Saturday, March 5, 2011

Day Breakers

Daybreakers

I hate to say it, but this was another attempt to cash in on the Vampire Craze stirred up by all the Twilight stuff.  Not only does this try to borrow from the hype of the Twilght stuff, its plot is a mix between 2 other films: "The Omega Man" (1971 with Charlton Heston-which was remade in 2007 with Will Smith's "I am Legend") and another Charlton Heston film in 1973 called "Soylent Green" as the food supply is running out.  Nutshell, vampires rule the world and farm humans for their blood.  Reminiscent of tapping maple trees in Maine for their sap to make maple syrup, Sam Neill (Jurassic Park) runs a plant that taps confined humans for their blood to feed the ever growing vampire population.  I snicker in that should the same people who rail against KFC for growing chickens that never touch the ground were around in this film, they would hopefully be doing the same for the humans whose feet never touch the ground either. 

The issue is that the blood supply is running out and Ethan Hawke (Gattaca, White Fang, Alive) has to develop an alternative food source to feed the masses.  He is against the hunting, confining, and harvesting of humans and when he runs across a band of humans, he seeks to protect them and in the process runs into Willem Dafoe (Spiderman, The Last Temptation of Christ, a few butt drippy mid-century British Romances) who has stumbled on a cure for vampirism and an ability to return from vampire to human.  The deal is, can Hawke and Dafoe get their cure to the vampires before all humans are killed off? Oh my!

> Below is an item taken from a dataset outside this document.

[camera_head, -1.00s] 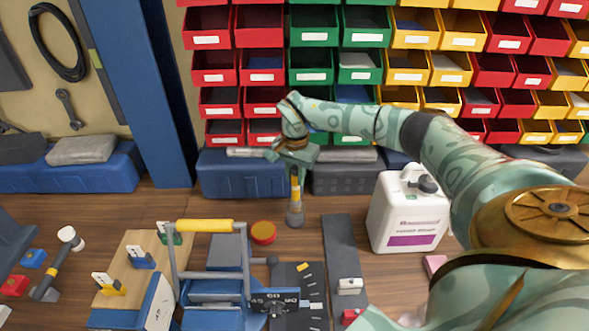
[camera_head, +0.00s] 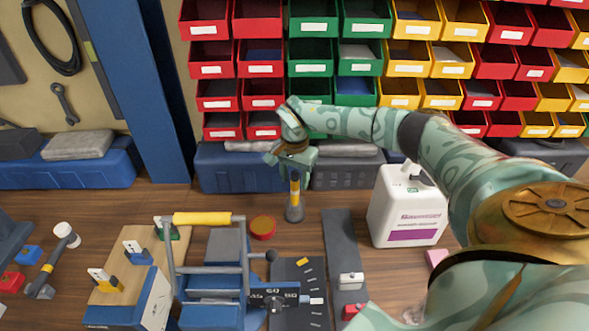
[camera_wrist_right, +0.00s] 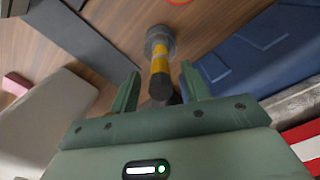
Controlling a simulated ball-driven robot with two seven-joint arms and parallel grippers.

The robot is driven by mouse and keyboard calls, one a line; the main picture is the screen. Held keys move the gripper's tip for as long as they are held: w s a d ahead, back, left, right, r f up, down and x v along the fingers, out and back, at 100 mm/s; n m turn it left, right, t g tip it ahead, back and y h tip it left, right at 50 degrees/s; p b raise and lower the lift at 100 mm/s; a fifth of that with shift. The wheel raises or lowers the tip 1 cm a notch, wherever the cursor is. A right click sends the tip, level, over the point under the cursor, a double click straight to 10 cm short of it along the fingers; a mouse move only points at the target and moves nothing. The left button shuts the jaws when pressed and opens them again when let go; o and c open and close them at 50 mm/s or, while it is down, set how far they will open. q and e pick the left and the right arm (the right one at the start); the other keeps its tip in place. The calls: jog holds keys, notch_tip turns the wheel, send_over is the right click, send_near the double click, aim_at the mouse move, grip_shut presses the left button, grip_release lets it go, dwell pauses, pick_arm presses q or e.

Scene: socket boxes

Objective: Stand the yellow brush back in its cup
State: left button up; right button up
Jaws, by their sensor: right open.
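The yellow brush (camera_head: 294,190) stands upright on the bench, its lower end at a small grey cup (camera_head: 294,213). In the right wrist view the brush (camera_wrist_right: 160,65) shows a yellow handle with a grey band and a dark near end, and the grey cup (camera_wrist_right: 160,38) is at its far end. My right gripper (camera_head: 293,172) is above the cup at the brush's upper part. Its fingers (camera_wrist_right: 160,80) are open, one on each side of the handle, with gaps visible. My left gripper is not in view.
A white jug (camera_head: 408,210) stands right of the brush. A red-orange round tin (camera_head: 263,228) and a blue fixture with a yellow bar (camera_head: 203,218) are in front, to the left. Blue (camera_head: 240,172) and dark grey boxes stand behind, below the bins.

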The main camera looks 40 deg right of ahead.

As soon as the movie started, I was given a choice of version to watch at the movie's beginning: Human or Vampire and this clued me that major amounts of cheese were on their way for the rest of the film.  For all I know, this may have been some trackable test the CIA put in so I chose Human to stay above possible suspicion.  The overall plot is a familiar one in which the lone voice in wilderness is seen as a Benedict Arnold by his people/vampires.  Of course he is the sane one and he must battle impossible odds to lead the overwhelming majority to his way of thinking.  This plot line, as mentioned before, uses the vampire craze to get what it can in the way of an audience.  In essence, it is like the plasma compared to Twilight's real blood. 

Neill, Dafoe, and Hawke are great actors (though Dafoe does seem a bit over the top) and without them, lesser actors would have caused the movie's early return to the red envelope.  I wonder though, all of these actors were in awesome films a while back...what happened?  They are now in films that don't even seem to make to the big screen but that go straight to DVD.  Oh well.  Okay, so the acting is good by those 3 and a few others, the directing is good as well as it does not detract from the movie.  The script; nothing really noteworthy so it is fine.  On the cinematography, it was all okay too.

If you are at the end of movies you want to see and ready for just about anything until new releases hit the queue, this will do, but it is not a first string movie to see.